SnO₂-based sensors are widely studied because tin is an abundant, versatile, and stable chemical element. For example, Q. Wan et al. used antimony doped SnO₂ to detect ethanol. In this work, the authors presented an operating temperature of 300 °C, detecting the target gas in the range of 10–200 ppm [10]. As for detecting the gases in this work, we can compare the response and recovery times observed by Tangivala et. al. with ours [30]. In that work, they found times of 20 and 30 s, respectively, while our response time was in the same order of magnitude and the recovery time was 6 times longer. The difference is that while our device was pure or decorated with nanoparticles, theirs were doped with copper and the operating temperature studied was between 100–300 °C. Similarly, Dandan et al. observed similar times at 240 °C and shorter times, 5 and 10 for response and recovery times, respectively, at 300 °C [33]. Using LaOCl-doped SnO₂ nanofibers, Ya Xiong et al., found times similar to ours and lower than those observed by Dandan et. al. at 300 °C [53]. Other works that found times of the same order or greater than ours can also be highlighted [41,43]. However, they all use processes that require higher working temperatures than ours or more robust device preparation processes. A highlight can be given to the work of Ping et al.; the authors used field-effect transistors with an active layer of SnO₂ decorated with palladium nanoparticles to detect respiratory gases (CO₂ and O₂). The detection range is between 0–2500 ppm at room temperature. Although these results may seem better than those presented here, the device requires a more elaborate manufacturing process, as it uses a gated terminal [54].

Our device has shown excellent performance as both a CO sensor and a CO₂ sensor, both at the concentrations and temperatures studied.
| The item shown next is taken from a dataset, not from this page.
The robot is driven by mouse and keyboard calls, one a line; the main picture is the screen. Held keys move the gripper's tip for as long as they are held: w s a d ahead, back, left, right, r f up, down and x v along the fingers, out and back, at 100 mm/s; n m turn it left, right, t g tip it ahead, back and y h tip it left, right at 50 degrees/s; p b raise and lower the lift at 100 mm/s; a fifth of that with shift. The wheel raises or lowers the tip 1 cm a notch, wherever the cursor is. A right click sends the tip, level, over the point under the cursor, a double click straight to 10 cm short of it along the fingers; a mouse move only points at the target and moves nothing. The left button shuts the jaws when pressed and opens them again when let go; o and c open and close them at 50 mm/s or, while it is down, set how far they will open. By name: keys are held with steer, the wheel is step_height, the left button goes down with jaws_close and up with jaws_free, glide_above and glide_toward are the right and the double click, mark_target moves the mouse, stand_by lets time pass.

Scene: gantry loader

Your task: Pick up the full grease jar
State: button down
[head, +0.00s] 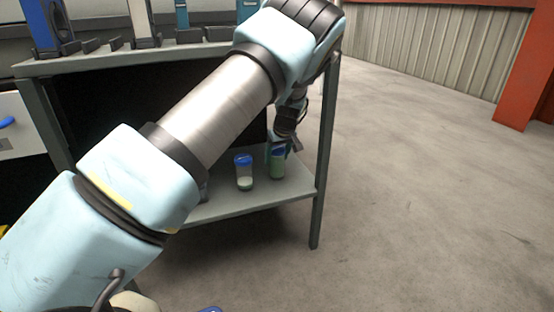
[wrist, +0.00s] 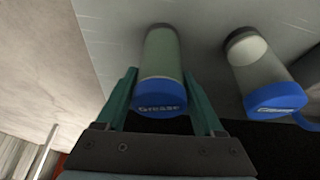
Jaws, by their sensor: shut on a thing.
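The full grease jar (head: 278,166) is on the right side of the lower shelf (head: 222,207), its clear body filled with pale green grease. In the wrist view the full jar (wrist: 162,52) shows its blue lid marked "Grease" towards me. My gripper (head: 281,147) is shut on it, with one green finger on each side in the wrist view (wrist: 159,73). The jar looks upright at shelf level; I cannot tell whether its base touches the shelf. A second jar (head: 244,181) with a blue lid stands just left, holding only a little grease at its bottom.
The upper shelf (head: 110,63) of the rack is above my gripper, with blue and grey items on it. A dark rack post (head: 324,160) stands close to the right of the held jar. The floor (head: 430,170) to the right is clear.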

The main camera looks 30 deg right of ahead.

For example, Erin Stuckert et al. studied the effect of Ar/O₂ and H₂O plasma treatment on the performance of SnO₂ nanobelts as a sensor [58]. The sensor’s relative response at different temperatures in a range of 25–300 °C was around 200% for a concentration of 100 ppm of CO at 300 °C. Nguyen Van Hieu et al., using a network of pure SnO₂ wires and functionalized with LaO₃, achieved a 3.3-fold response for a CO concentration of 100 ppm at 400 °C [59]. A similar result was obtained by the same authors in another work [60]. Additionally, Sung Hwang et al. obtained a response of approximately 140% in 100 ppm of CO for a network of SnO₂ nanobelts at 450 °C [61]. All these results, obtained with a device similar to the one presented in this work, showed good sensory responses. However, they were obtained at temperatures above 300 °C, much higher than that used here. Similar results can be found for nanobelt-based sensors for CO detection, such as those presented by Brunet et. al. the authors compared the performance of SnO₂ thin films with that of SnO₂ nanobelts. They found a response around 0.5% at 350 °C to a CO₂ concentration of 260 ppm [62]. Following the same idea, Trung et. al. compared the performance of a network of pure SnO₂ nanobelts, and functionalized it with LaOCl. Although the functionalization improved the performance of the devices, it did not decrease the operating temperature, which was in the range of 300–450 °C [63]. These comparisons highlight some important aspects of the device presented in this manuscript, such as the wide detection range (136–1360 ppm for CO and 80–800 ppm for CO₂), in addition to an operating temperature very close to ambient temperature (50 °C).

The processes described above allowed us to study and understand the detection mechanisms of our device, showing that oxygen species play a crucial role in this process. Furthermore, our devices showed exciting characteristics compared to others found in the literature, such as wide detection range, good response time, presence of an active layer without doping, and low operating temperature. All these characteristics are even more remarkable when we compare the manufacturing process of our sensor, which is practical and fast, as it does not need processes that involve a clean room environment, chip construction for interrogation, and/or doping processes that can be laborious and non-uniform.

5. Conclusions

In summary, the results presented showed a device based on a network of SnO₂ nanobelts—grown by the VLS method—that is promising for detecting hazardous gases. This is due to the ability to build the device quickly and without the need for photolithography processes, eliminating the need to use a clean room. We could show a wide detection range for both CO and CO₂, at values below concentrations that could present a health risk. Additionally, the responses for both gases studied were more significant than 50% for CO and 20% for CO₂. These results were improved by increasing the temperature from 50 to 75 °C by almost twice. Decorating the devices with palladium nanoparticles improved not only the sensor’s response but also its resolution. In this situation, it was possible to observe that the responses reached 250% for CO and 120% for CO₂, respectively. Furthermore, we found that both the response time and the recovery time are low enough to be applied as detectors for the presence of these hazardous gases. Finally, we discuss the models applied to explain the detection mechanisms of both target gases.